My most favorite recipe from my Dad is what he called Steak Rolladeens..

He always had a "Poor Man's Steak" afterwards... the gravy over sliced bread. I do too. Don't knock the pickle till you've tried it!

Thin sliced round steak (usually called breakfast steaks) You will need 1 or 2 per person. Steaks should be about 4 inches wide and 5 to 7 long. They need to be long enough to roll up with a pickle inside!

1 large onion, minced
Garlic powder
Lemon pepper
Worcheshire Sauce
Bacon strips (can be raw, partially cooked or cooked and crumbled)
Dill pickles, halved
Toothpicks or kitchen twine
2 cans Cream of Mushroom soup

First, marinate steaks in pickle juice, garlic powder, Worchestershire sauce, onion powder, pepper and a bit of water if needed. Allow to soak for at least 1-4 hours.

Assembly:
Lay a steak flat and sprinkle with garlic and lemon pepper.
Dribble chopped onions along the length. Lay a strip of bacon lengthwise, or sprinkle cooked bacon liberally.
Place a pickle slice at one end and roll up. Secure with 1/2 of a toothpick at each end. Push toothpick into pickle to ensure a good hold. (Be sure to warn about the toothpicks or remove before serving.)
You could also tie up with kitchen twine.
Brown rolled up steaks. They do not need to be cooked through. Good on the grill, too! Set aside.
Brown leftover onion and 1/2 chopped pickle.
Add steaks, cover with soup (add 1/4 cup milk, water or wine to dilute a bit). Bring to boil, reduce heat, cover and simmer 45 minutes.
Excellent with mashed potatoes; the soup makes a superb gravy!
 
Braciole

Thin sliced beef top round steak (sometimes labled - for Braciole)

Filling:
Fresh garlic - minced fine
Onion - minced fine
Fresh basil - chopped fine
Fresh oregano - chopped fine
Fresh parsley - chopped fine
Ground hot pepper flakes
Salt
Ground black pepper
Bread crumbs
Grated Romano and Parmesan cheeses
Butchers twine
Canola oil

In bowl; mix all above filling ingredients to taste (amounts depend on how many steaks you have). Add just enough olive oil to hold filling together. (I give it a taste and correct seasoning if necessary.)

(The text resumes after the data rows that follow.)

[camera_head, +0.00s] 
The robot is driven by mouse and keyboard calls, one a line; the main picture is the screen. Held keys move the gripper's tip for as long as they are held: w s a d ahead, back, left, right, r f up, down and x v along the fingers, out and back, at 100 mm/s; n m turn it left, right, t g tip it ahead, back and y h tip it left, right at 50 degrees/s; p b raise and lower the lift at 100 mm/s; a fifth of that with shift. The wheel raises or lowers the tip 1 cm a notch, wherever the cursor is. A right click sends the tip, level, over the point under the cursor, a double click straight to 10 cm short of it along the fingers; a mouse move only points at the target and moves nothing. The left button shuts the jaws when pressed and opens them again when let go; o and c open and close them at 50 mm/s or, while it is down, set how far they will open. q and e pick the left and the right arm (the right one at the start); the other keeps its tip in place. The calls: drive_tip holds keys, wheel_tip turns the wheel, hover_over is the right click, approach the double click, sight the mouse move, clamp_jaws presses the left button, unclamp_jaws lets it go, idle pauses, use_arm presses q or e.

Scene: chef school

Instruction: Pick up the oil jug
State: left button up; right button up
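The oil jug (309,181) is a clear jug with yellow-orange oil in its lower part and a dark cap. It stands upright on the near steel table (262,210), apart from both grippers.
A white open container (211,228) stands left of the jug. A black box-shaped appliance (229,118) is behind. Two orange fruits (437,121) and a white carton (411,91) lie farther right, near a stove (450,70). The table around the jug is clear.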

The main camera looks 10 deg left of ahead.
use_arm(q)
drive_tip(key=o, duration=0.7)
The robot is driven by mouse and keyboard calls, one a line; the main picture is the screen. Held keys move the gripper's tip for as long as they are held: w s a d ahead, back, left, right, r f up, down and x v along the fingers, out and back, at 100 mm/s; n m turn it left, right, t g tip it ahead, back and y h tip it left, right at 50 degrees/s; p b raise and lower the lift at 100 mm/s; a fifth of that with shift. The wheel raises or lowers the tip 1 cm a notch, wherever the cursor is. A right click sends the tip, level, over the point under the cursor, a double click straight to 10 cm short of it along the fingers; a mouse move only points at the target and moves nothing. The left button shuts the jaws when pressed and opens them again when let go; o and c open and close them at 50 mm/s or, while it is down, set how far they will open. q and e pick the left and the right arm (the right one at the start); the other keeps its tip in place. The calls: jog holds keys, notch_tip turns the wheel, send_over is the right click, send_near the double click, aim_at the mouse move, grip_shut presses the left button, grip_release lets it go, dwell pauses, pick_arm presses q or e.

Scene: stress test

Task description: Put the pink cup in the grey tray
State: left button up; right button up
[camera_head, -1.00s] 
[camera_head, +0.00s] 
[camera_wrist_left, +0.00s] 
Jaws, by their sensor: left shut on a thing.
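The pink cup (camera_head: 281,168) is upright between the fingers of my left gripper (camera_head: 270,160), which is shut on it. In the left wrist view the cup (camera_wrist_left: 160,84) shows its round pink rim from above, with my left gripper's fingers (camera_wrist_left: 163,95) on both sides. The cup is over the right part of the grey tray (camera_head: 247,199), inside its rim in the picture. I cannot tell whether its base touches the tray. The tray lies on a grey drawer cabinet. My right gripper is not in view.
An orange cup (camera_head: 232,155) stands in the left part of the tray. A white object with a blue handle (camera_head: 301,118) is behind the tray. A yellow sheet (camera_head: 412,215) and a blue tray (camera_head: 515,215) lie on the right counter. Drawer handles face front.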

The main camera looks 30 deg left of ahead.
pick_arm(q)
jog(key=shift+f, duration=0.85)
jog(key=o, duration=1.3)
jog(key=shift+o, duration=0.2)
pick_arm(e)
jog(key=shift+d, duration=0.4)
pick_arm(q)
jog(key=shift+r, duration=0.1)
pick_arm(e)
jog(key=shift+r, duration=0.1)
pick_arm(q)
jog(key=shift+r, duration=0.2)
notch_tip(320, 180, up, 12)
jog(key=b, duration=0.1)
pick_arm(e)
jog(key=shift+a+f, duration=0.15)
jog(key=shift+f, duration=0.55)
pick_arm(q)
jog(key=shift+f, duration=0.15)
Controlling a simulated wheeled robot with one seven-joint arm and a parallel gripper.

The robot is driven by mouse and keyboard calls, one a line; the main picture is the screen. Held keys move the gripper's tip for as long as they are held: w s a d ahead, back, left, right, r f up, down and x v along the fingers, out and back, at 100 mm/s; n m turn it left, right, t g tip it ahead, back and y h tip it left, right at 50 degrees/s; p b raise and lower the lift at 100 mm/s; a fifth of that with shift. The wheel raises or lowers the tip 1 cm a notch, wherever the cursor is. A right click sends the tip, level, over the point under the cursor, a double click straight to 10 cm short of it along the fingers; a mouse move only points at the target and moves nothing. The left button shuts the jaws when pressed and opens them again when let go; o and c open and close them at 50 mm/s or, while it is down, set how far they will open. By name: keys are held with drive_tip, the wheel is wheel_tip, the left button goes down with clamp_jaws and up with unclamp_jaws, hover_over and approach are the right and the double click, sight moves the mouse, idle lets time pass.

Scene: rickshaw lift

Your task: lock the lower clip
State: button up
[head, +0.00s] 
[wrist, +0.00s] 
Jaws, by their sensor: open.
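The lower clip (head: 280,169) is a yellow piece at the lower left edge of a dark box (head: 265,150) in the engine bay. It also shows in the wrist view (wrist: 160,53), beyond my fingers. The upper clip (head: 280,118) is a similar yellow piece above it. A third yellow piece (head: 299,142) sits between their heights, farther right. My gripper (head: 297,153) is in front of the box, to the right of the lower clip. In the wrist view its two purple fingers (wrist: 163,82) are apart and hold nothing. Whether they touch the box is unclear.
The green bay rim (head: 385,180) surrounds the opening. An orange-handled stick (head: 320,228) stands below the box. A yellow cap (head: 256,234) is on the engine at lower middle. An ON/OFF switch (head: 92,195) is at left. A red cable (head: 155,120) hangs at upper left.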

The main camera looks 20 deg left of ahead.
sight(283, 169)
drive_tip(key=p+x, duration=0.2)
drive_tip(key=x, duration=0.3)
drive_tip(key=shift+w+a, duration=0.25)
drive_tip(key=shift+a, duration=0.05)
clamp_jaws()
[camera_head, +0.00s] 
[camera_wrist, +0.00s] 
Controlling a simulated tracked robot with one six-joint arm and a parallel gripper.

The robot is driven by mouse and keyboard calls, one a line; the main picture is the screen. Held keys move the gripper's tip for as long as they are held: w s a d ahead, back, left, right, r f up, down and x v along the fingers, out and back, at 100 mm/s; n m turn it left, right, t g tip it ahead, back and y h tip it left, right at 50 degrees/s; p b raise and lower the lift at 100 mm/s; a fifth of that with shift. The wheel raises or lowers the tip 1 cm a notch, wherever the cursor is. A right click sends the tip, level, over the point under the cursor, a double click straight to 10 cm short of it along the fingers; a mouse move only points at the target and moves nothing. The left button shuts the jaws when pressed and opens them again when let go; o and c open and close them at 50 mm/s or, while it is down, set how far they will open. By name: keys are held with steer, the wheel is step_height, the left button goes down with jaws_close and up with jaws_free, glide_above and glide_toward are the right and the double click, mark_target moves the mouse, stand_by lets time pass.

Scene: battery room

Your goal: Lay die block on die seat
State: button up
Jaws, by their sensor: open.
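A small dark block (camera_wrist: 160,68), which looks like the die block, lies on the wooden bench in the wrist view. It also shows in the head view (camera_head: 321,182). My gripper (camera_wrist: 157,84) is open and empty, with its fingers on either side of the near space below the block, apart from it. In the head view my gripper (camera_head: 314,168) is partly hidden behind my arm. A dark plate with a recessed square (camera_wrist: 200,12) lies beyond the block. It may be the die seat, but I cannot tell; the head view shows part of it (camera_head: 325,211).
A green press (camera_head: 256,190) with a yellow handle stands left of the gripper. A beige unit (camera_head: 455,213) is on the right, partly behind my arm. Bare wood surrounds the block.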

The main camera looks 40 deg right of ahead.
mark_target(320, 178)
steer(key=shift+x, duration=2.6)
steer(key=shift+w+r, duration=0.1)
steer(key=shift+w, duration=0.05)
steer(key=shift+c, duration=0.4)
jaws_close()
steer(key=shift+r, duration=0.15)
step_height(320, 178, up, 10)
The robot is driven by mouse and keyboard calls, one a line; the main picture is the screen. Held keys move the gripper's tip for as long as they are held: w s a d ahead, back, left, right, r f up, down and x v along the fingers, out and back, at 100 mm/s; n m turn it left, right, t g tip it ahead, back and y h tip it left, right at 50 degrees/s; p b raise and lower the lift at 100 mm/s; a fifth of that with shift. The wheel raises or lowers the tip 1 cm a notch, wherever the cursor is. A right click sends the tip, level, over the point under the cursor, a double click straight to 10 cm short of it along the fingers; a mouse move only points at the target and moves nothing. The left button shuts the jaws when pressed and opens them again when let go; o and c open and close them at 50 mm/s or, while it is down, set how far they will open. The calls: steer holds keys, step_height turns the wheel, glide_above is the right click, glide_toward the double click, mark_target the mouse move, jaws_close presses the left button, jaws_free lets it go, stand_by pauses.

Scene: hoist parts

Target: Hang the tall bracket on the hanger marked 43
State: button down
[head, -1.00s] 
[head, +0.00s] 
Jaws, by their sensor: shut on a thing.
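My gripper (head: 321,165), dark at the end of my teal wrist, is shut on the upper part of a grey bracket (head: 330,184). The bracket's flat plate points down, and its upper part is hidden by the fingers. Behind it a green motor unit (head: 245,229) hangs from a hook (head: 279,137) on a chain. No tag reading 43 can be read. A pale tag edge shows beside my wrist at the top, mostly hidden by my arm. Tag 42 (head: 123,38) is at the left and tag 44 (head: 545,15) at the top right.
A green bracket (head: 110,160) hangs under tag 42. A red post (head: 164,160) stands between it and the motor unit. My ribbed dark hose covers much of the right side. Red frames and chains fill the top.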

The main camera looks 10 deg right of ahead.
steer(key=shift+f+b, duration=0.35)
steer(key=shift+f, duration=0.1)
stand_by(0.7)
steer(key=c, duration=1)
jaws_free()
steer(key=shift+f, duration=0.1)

Place steak slice between plastic wrap (wet slightly with water on both sides) and pound with flat side of mallet or with a heavy frying pan till very thin, making sure not to tear. Place filling on steak stopping about an inch from the end that is away from you. Roll steak jelly roll style to the end. Secure the roll with pieces of butchers twine 1 inch apart from end to end. In heavy frying pan heat oil. Brown rolls on all sides. Remove and drain. Simmer in tomato sauce for about 1 1/2 hours or until tender. Serve with a pasta dish or by themselves.